Kuwaiti foreign minister to visit Iraq

The visit comes as Baghdad and Kuwait City have normalized relations and increased cooperation across many sectors.
Iraqi President Abdul Latif Rashid (right) during his meeting with Kuwaiti Ambassador to Iraq Tariq Abdullah al-Faraj in Baghdad, July 23, 2023. (Photo: Iraqi Presidency media office)
Iraqi President Abdul Latif Rashid (right) during his meeting with Kuwaiti Ambassador to Iraq Tariq Abdullah al-Faraj in Baghdad, July 23, 2023. (Photo: Iraqi Presidency media office)

ERBIL (Kurdistan 24) – The Kuwaiti Minister of Foreign Affairs Minister Sheikh Salem al-Sabah is set to visit Iraq by the end of July, the Gulf country’s envoy in Baghdad announced in a meeting with President Abdul Latif Rashid on Sunday.

Kuwaiti Ambassador Tariq Abdullah al-Faraj met with President Rashid at Baghdad Palace in the Iraqi capital, where they spoke about the bilateral relations between the two neighboring countries as the ties have thawed in recent years following decades of conflict and tension.

Minister Sheikh Salem al-Sabah will visit Baghdad by the end of this month, the envoy told Rashid, according to a statement from the presidency office.

The visit comes as Baghdad and Kuwait City have normalized relations and increased cooperation across many sectors in recent years. 

In June 2019, the late Emir Sheikh Sabah al-Ahmad al-Sabah visited Iraq for the first time following two decades of diplomatic freeze.
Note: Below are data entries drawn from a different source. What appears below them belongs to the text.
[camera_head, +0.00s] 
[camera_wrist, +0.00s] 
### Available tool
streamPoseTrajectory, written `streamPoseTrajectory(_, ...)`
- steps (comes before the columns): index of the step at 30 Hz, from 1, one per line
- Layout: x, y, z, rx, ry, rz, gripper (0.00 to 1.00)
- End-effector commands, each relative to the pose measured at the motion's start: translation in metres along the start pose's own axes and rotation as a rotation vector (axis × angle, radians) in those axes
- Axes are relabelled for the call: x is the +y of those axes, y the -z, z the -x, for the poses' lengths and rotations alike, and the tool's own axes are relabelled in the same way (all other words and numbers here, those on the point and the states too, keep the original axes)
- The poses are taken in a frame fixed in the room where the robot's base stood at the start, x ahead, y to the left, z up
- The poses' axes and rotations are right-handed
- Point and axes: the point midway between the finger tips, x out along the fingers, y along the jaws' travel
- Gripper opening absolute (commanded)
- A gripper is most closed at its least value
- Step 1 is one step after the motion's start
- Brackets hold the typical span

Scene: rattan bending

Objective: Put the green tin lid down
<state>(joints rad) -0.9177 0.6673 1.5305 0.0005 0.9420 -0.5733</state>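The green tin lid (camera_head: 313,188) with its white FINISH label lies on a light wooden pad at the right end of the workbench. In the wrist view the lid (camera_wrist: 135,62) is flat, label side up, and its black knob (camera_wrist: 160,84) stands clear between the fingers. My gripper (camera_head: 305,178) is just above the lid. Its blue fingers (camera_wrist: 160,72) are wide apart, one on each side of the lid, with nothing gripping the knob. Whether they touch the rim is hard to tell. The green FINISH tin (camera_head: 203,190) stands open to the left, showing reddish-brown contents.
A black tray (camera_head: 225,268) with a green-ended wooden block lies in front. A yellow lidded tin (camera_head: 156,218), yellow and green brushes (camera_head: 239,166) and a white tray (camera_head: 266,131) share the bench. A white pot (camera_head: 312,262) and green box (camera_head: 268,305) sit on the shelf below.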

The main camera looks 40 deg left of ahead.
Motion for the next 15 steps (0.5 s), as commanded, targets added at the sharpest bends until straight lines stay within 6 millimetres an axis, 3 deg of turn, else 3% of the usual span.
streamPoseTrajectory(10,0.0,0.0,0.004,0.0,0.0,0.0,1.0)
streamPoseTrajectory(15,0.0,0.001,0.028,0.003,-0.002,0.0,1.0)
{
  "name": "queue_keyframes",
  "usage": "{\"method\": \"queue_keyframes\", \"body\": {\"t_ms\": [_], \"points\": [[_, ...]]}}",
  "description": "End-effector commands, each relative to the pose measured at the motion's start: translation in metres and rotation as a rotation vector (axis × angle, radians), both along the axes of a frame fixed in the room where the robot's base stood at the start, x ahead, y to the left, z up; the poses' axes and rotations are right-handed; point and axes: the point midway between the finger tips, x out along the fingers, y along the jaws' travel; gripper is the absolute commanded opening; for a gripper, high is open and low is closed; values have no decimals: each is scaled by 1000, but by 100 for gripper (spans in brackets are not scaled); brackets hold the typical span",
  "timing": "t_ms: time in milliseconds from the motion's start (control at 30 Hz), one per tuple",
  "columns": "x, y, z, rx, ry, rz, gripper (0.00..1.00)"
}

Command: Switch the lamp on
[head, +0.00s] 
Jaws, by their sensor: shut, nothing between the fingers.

Iraq hosted Kuwaiti officials in its annual Baghdad Conference for Cooperation and Partnership twice.

Iraq paid all the $352 billion worth of war reparations it had owed to Kuwait as the result of Saddam Hussein’s invasion of the oil-rich kingdom in 1990.

Claiming Kuwait was stealing Iraq's oil through horizontal drilling, Saddam launched a massive military campaign on Aug. 3, 1990, to invade the small Gulf state, which was swiftly defeated as the neighboring forces outnumbered it.

After the invasion, Saddam declared that Kuwait was Iraq's "19th Province."

The Iraqi forces came under massive air bombardment from the International Coalition, significantly weakening the army, which had just come out of an eight-year-long war with another neighbor, Iran.

Sanctions began to be imposed on Iraq by the international community as a punishment for the invasion until 2003 when Saddam and his regime were deposed.